» Exercise objective
Repeat exactly the stretch of lines from the line containing "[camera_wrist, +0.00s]" through the line containing "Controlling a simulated", both included, and nothing else.

» Material provided

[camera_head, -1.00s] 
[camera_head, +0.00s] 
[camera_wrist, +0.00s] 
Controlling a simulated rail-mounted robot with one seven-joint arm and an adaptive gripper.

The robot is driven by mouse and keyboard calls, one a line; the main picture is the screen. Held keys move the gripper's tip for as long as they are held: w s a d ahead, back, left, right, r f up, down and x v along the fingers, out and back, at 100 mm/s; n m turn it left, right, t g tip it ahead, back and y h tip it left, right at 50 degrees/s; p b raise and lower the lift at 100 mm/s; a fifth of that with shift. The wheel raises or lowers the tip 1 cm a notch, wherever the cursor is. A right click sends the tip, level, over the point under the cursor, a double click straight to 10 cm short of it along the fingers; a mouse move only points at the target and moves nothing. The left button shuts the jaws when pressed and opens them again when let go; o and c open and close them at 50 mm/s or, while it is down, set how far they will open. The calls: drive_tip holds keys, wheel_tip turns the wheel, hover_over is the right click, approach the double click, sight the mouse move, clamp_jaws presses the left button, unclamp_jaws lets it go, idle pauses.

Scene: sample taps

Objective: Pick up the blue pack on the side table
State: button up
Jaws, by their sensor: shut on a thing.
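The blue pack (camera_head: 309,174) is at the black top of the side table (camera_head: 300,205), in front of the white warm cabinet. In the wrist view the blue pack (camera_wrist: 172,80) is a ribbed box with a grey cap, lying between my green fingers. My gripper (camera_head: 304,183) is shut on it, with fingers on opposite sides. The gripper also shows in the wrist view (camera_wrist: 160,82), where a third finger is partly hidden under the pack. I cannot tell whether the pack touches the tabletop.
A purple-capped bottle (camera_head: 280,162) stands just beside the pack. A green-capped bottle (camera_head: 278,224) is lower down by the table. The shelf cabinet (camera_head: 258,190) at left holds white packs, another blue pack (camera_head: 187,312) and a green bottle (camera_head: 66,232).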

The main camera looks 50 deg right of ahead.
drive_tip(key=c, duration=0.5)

» Exercise output
[camera_wrist, +0.00s] 
Controlling a simulated rail-mounted robot with one seven-joint arm and an adaptive gripper.

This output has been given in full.